● **EXERCISE DESCRIPTION**
Without pictures, output exactly the lines running from the line containing "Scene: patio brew" to the end of the listing below.
START MATERIAL PROVIDED
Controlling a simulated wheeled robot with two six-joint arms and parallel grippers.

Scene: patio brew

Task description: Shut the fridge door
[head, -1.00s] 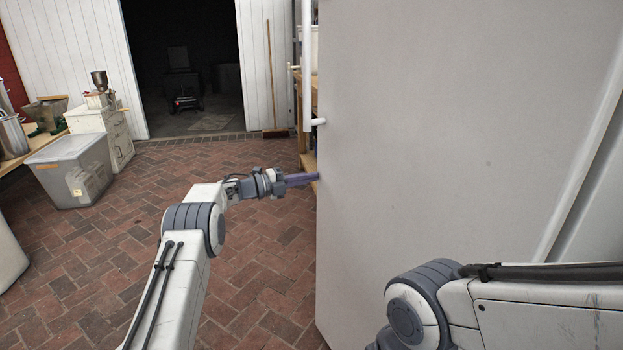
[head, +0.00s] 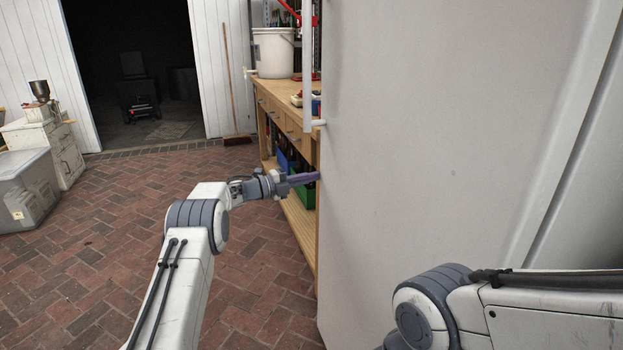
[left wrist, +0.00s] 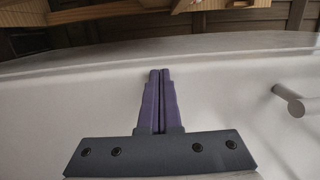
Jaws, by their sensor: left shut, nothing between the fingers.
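The white fridge door (head: 430,140) fills the right half of the head view, its free edge upright near the middle. A white bar handle (head: 308,70) stands off that edge. My left gripper (head: 316,177) is shut and empty, its purple fingertips at the door's edge below the handle. In the left wrist view the shut fingers (left wrist: 160,72) lie over the pale door panel (left wrist: 80,105), and a handle post (left wrist: 290,98) is at the right. I cannot tell whether the tips touch the door. My right arm shows at the lower right; its gripper is out of sight.
A wooden workbench (head: 280,110) with a white bucket (head: 272,52) stands behind the door edge. A broom (head: 229,90) leans on the back wall. A grey plastic bin (head: 28,195) and a drawer cabinet (head: 62,150) are at the left. The brick floor (head: 110,250) between is clear.
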END MATERIAL PROVIDED
● **EXERCISE RESULT**
Scene: patio brew

Task description: Shut the fridge door
[head, -1.00s] 
[head, +0.00s] 
[left wrist, +0.00s] 
Jaws, by their sensor: left shut, nothing between the fingers.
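The white fridge door (head: 430,140) fills the right half of the head view, its free edge upright near the middle. A white bar handle (head: 308,70) stands off that edge. My left gripper (head: 316,177) is shut and empty, its purple fingertips at the door's edge below the handle. In the left wrist view the shut fingers (left wrist: 160,72) lie over the pale door panel (left wrist: 80,105), and a handle post (left wrist: 290,98) is at the right. I cannot tell whether the tips touch the door. My right arm shows at the lower right; its gripper is out of sight.
A wooden workbench (head: 280,110) with a white bucket (head: 272,52) stands behind the door edge. A broom (head: 229,90) leans on the back wall. A grey plastic bin (head: 28,195) and a drawer cabinet (head: 62,150) are at the left. The brick floor (head: 110,250) between is clear.

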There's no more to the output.